***** Listing *****

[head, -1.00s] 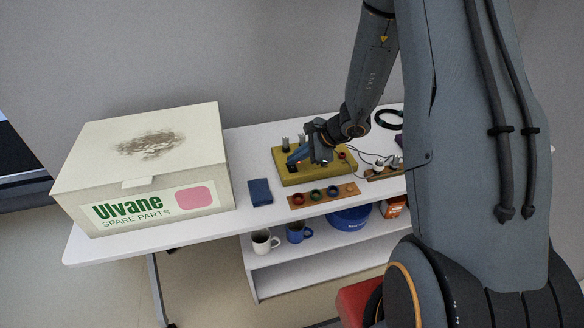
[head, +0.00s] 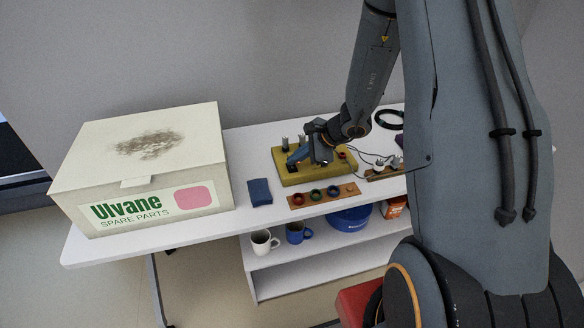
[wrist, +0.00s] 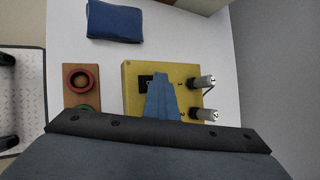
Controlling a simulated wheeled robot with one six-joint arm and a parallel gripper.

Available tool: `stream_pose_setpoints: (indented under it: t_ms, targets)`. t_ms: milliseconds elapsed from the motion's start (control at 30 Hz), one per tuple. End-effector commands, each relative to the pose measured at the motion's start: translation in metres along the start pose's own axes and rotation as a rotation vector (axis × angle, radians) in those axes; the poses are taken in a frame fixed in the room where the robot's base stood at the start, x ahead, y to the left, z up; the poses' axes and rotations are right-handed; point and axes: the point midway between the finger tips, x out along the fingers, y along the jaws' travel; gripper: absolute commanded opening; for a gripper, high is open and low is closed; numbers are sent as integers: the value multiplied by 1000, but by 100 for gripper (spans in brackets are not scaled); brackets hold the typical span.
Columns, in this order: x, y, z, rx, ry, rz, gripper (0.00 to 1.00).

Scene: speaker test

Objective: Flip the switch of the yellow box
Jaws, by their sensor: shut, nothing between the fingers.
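The yellow box (head: 318,177) lies on the white table, with two silver cylindrical parts standing at its back side. In the wrist view the yellow box (wrist: 133,98) shows a small black switch (wrist: 146,82) on its top. My gripper (head: 293,160) is over the left part of the box, its blue fingers shut and empty. In the wrist view my gripper's fingertips (wrist: 160,78) are right beside the black switch and cover part of it. I cannot tell whether they touch it, or which way the switch is set.
A large cream box (head: 95,205) stands at the left of the table. A blue cloth-like block (head: 260,192) and a wooden strip with coloured rings (head: 347,190) lie in front. Cables run right of the yellow box. Mugs (head: 262,241) stand on the shelf below.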

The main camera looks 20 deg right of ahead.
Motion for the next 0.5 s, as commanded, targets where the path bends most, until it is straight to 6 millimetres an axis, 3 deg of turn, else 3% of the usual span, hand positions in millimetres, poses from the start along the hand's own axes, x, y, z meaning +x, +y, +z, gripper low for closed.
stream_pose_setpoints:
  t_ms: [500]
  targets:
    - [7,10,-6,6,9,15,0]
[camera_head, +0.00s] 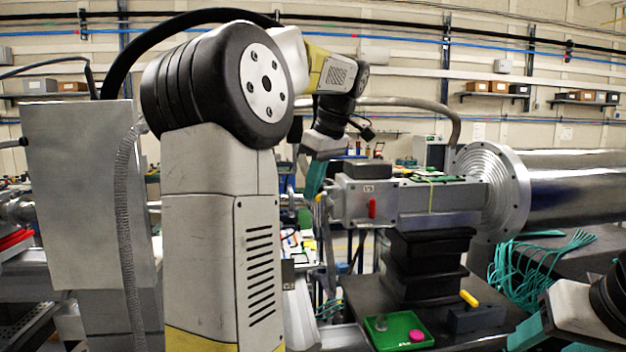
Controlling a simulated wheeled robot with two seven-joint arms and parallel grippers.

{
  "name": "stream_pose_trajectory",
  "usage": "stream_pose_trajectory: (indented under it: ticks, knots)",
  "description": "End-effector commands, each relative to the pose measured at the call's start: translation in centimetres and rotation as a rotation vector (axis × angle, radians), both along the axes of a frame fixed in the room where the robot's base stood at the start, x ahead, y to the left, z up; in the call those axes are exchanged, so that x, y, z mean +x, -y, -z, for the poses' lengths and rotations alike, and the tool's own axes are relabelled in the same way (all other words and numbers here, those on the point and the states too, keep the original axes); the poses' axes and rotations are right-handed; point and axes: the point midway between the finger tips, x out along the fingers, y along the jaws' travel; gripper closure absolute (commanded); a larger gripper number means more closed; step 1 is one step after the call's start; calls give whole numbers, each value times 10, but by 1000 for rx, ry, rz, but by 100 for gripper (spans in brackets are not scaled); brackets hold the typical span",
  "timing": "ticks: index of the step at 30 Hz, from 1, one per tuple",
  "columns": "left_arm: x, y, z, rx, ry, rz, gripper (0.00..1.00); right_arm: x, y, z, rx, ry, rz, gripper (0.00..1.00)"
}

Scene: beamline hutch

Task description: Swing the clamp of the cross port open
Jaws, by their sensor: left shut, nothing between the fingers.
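My left arm fills the left middle of the head view, and its wrist reaches down toward the left end of a grey metal box (375,200) on the beamline. My left gripper (315,182) has teal fingers, shut with nothing between them, beside a small flange and clamp area (322,208) at that end. I cannot tell whether the fingers touch the clamp. The clamp is small and partly hidden, so its position is unclear. My right gripper (527,334) shows only in part at the lower right, well away from the beamline; its jaw state is unclear.
A large ribbed flange and steel pipe (575,190) extend right from the box. A black pedestal (425,265) stands on a dark table. A green tray (400,335) with a pink knob and a dark block with a yellow handle (468,298) lie in front. Teal cables (525,265) hang at right.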

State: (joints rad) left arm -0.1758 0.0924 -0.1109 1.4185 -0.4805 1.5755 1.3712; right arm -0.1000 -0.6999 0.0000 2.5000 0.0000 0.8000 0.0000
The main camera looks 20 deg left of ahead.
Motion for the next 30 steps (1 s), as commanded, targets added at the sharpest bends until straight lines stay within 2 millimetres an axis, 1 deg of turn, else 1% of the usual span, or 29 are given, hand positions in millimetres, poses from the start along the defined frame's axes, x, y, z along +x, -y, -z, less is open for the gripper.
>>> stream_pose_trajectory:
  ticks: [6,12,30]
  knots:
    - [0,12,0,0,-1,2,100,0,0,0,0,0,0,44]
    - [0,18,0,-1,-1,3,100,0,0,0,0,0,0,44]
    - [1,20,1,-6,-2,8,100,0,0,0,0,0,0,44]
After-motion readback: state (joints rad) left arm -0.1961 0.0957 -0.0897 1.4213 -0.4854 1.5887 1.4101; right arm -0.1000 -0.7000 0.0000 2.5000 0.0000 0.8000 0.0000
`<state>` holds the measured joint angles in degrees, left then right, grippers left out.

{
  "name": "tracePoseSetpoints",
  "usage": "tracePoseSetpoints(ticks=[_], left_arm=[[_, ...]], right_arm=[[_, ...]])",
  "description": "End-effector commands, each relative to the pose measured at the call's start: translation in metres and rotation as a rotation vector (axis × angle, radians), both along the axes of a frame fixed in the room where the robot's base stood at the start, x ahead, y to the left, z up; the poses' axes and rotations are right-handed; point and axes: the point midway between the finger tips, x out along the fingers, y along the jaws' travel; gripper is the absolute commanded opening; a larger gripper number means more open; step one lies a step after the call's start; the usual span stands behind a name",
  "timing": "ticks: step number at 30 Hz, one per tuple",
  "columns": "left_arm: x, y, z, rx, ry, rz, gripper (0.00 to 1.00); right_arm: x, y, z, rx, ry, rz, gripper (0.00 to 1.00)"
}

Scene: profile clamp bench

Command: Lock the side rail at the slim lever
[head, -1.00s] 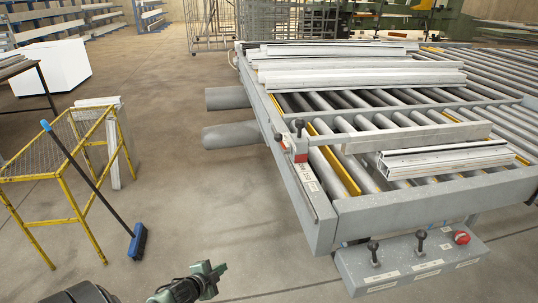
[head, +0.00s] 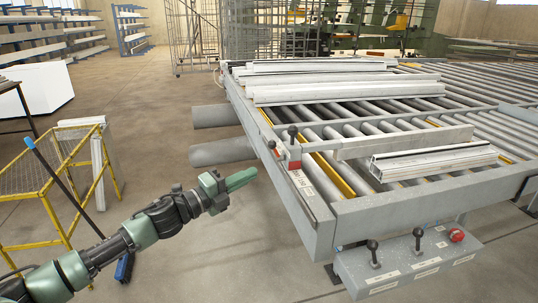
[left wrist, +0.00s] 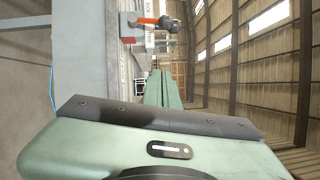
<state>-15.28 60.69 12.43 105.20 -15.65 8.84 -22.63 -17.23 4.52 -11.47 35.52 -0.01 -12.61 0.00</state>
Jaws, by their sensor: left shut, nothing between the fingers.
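I cannot tell for sure which is the slim lever. My left gripper (head: 248,176) is shut and empty, pointing right, a little left of the rail and apart from it. In the left wrist view its green fingers (left wrist: 163,88) point toward the bench edge, with a red block (left wrist: 130,27) and a dark knob on an orange stem (left wrist: 168,24) beyond. My right gripper is out of view.
A grey control box (head: 400,265) with two black-knobbed levers and a red button (head: 456,235) juts from the bench front. White profiles (head: 435,160) lie on the rollers. A yellow frame (head: 40,175) and a broom (head: 60,180) stand left. Grey tubes (head: 222,152) stick out left.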

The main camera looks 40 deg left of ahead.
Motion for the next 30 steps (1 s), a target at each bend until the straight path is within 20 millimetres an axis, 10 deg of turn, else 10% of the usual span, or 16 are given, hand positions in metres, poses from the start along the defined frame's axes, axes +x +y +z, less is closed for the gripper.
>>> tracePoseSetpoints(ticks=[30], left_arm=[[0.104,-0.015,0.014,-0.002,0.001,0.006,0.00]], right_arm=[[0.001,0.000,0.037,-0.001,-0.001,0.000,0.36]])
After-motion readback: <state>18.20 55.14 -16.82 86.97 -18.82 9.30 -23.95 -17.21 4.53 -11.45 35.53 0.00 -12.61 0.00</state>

*****

▶ **Directive**
Copy every record above exactly, leaving out any pictures.

▶ **Written solution**
[head, -1.00s] 
[head, +0.00s] 
[wrist, +0.00s] 
Controlling a simulated wheeled robot with one six-joint arm and a parallel gripper.

Available tool: `stream_pose_setpoints: (indented under it: t_ms, targets)`. t_ms: milliseconds elapsed from the motion's start (control at 30 Hz), one per tuple. End-effector commands, each relative to the pose measured at the motion's start: translation in metres along the start pose's own axes and rotation as a rotation vector (axis × angle, radians) in those axes; the poses are taken in a frame fixed in the room where the robot's base stood at the start, x ahead, y to the left, z up; the poses' axes and rotations are right-handed; point and axes: the point midway between the finger tips, x out along the fingers, y along the jaws' travel; gripper: absolute commanded opening; for a gripper, high is open and low is closed; numbers are sent as integers: the value multiplied by 1000, but by 100 for gripper (spans in brackets are not scaled); brackets hold the typical span.
Columns, in this order: x, y, z, rx, ry, rz, gripper (0.00 to 1.00).

Scene: speaker test

Objective: Flip the switch of the yellow box
Jaws, by their sensor: shut, nothing between the fingers.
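The yellow box (head: 318,177) lies on the white table, with two silver cylindrical parts standing at its back side. In the wrist view the yellow box (wrist: 133,98) shows a small black switch (wrist: 146,82) on its top. My gripper (head: 293,160) is over the left part of the box, its blue fingers shut and empty. In the wrist view my gripper's fingertips (wrist: 160,78) are right beside the black switch and cover part of it. I cannot tell whether they touch it, or which way the switch is set.
A large cream box (head: 95,205) stands at the left of the table. A blue cloth-like block (head: 260,192) and a wooden strip with coloured rings (head: 347,190) lie in front. Cables run right of the yellow box. Mugs (head: 262,241) stand on the shelf below.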

The main camera looks 20 deg right of ahead.
Motion for the next 0.5 s, as commanded, targets where the path bends most, until it is straight to 6 millimetres an axis, 3 deg of turn, else 3% of the usual span, hand positions in millimetres, poses from the start along the hand's own axes, x, y, z meaning +x, +y, +z, gripper low for closed.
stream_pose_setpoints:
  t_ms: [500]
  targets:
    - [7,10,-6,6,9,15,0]
[camera_head, +0.00s] 
Controlling a simulated wheeled robot with two seven-joint arms and parallel grippers.

{
  "name": "stream_pose_trajectory",
  "usage": "stream_pose_trajectory: (indented under it: ticks, knots)",
  "description": "End-effector commands, each relative to the pose measured at the call's start: translation in centimetres and rotation as a rotation vector (axis × angle, radians), both along the axes of a frame fixed in the room where the robot's base stood at the start, x ahead, y to the left, z up; in the call those axes are exchanged, so that x, y, z mean +x, -y, -z, for the poses' lengths and rotations alike, and the tool's own axes are relabelled in the same way (all other words and numbers here, those on the point and the states too, keep the original axes); the poses' axes and rotations are right-handed; point and axes: the point midway between the finger tips, x out along the fingers, y along the jaws' travel; gripper closure absolute (commanded); a larger gripper number means more closed; step 1 is one step after the call's start; calls give whole numbers, each value times 10, but by 1000 for rx, ry, rz, but by 100 for gripper (spans in brackets are not scaled); brackets hold the typical span",
  "timing": "ticks: index of the step at 30 Hz, from 1, one per tuple",
  "columns": "left_arm: x, y, z, rx, ry, rz, gripper (0.00..1.00); right_arm: x, y, z, rx, ry, rz, gripper (0.00..1.00)"
}

Scene: beamline hutch

Task description: Swing the clamp of the cross port open
Jaws, by their sensor: left shut, nothing between the fingers.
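My left arm fills the left middle of the head view, and its wrist reaches down toward the left end of a grey metal box (375,200) on the beamline. My left gripper (315,182) has teal fingers, shut with nothing between them, beside a small flange and clamp area (322,208) at that end. I cannot tell whether the fingers touch the clamp. The clamp is small and partly hidden, so its position is unclear. My right gripper (527,334) shows only in part at the lower right, well away from the beamline; its jaw state is unclear.
A large ribbed flange and steel pipe (575,190) extend right from the box. A black pedestal (425,265) stands on a dark table. A green tray (400,335) with a pink knob and a dark block with a yellow handle (468,298) lie in front. Teal cables (525,265) hang at right.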

State: (joints rad) left arm -0.1758 0.0924 -0.1109 1.4185 -0.4805 1.5755 1.3712; right arm -0.1000 -0.6999 0.0000 2.5000 0.0000 0.8000 0.0000
The main camera looks 20 deg left of ahead.
Motion for the next 30 steps (1 s), as commanded, targets added at the sharpest bends until straight lines stay within 2 millimetres an axis, 1 deg of turn, else 1% of the usual span, or 29 are given, hand positions in millimetres, poses from the start along the defined frame's axes, x, y, z along +x, -y, -z, less is open for the gripper.
>>> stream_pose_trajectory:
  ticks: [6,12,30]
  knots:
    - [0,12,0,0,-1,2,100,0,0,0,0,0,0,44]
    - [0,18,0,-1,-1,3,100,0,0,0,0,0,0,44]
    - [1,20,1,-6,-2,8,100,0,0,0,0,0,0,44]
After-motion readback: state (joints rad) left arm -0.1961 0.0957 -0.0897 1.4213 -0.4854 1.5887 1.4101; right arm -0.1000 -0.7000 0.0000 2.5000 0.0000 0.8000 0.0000
`<state>` holds the measured joint angles in degrees, left then right, grippers left out.

{
  "name": "tracePoseSetpoints",
  "usage": "tracePoseSetpoints(ticks=[_], left_arm=[[_, ...]], right_arm=[[_, ...]])",
  "description": "End-effector commands, each relative to the pose measured at the call's start: translation in metres and rotation as a rotation vector (axis × angle, radians), both along the axes of a frame fixed in the room where the robot's base stood at the start, x ahead, y to the left, z up; the poses' axes and rotations are right-handed; point and axes: the point midway between the finger tips, x out along the fingers, y along the jaws' travel; gripper is the absolute commanded opening; a larger gripper number means more open; step one lies a step after the call's start; the usual span stands behind a name",
  "timing": "ticks: step number at 30 Hz, one per tuple",
  "columns": "left_arm: x, y, z, rx, ry, rz, gripper (0.00 to 1.00); right_arm: x, y, z, rx, ry, rz, gripper (0.00 to 1.00)"
}

Scene: profile clamp bench

Command: Lock the side rail at the slim lever
[head, -1.00s] 
[head, +0.00s] 
[left wrist, +0.00s] 
<state>-15.28 60.69 12.43 105.20 -15.65 8.84 -22.63 -17.23 4.52 -11.47 35.52 -0.01 -12.61 0.00</state>
Jaws, by their sensor: left shut, nothing between the fingers.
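I cannot tell for sure which is the slim lever. My left gripper (head: 248,176) is shut and empty, pointing right, a little left of the rail and apart from it. In the left wrist view its green fingers (left wrist: 163,88) point toward the bench edge, with a red block (left wrist: 130,27) and a dark knob on an orange stem (left wrist: 168,24) beyond. My right gripper is out of view.
A grey control box (head: 400,265) with two black-knobbed levers and a red button (head: 456,235) juts from the bench front. White profiles (head: 435,160) lie on the rollers. A yellow frame (head: 40,175) and a broom (head: 60,180) stand left. Grey tubes (head: 222,152) stick out left.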

The main camera looks 40 deg left of ahead.
Motion for the next 30 steps (1 s), a target at each bend until the straight path is within 20 millimetres an axis, 10 deg of turn, else 10% of the usual span, or 16 are given, hand positions in metres, poses from the start along the defined frame's axes, axes +x +y +z, less is closed for the gripper.
>>> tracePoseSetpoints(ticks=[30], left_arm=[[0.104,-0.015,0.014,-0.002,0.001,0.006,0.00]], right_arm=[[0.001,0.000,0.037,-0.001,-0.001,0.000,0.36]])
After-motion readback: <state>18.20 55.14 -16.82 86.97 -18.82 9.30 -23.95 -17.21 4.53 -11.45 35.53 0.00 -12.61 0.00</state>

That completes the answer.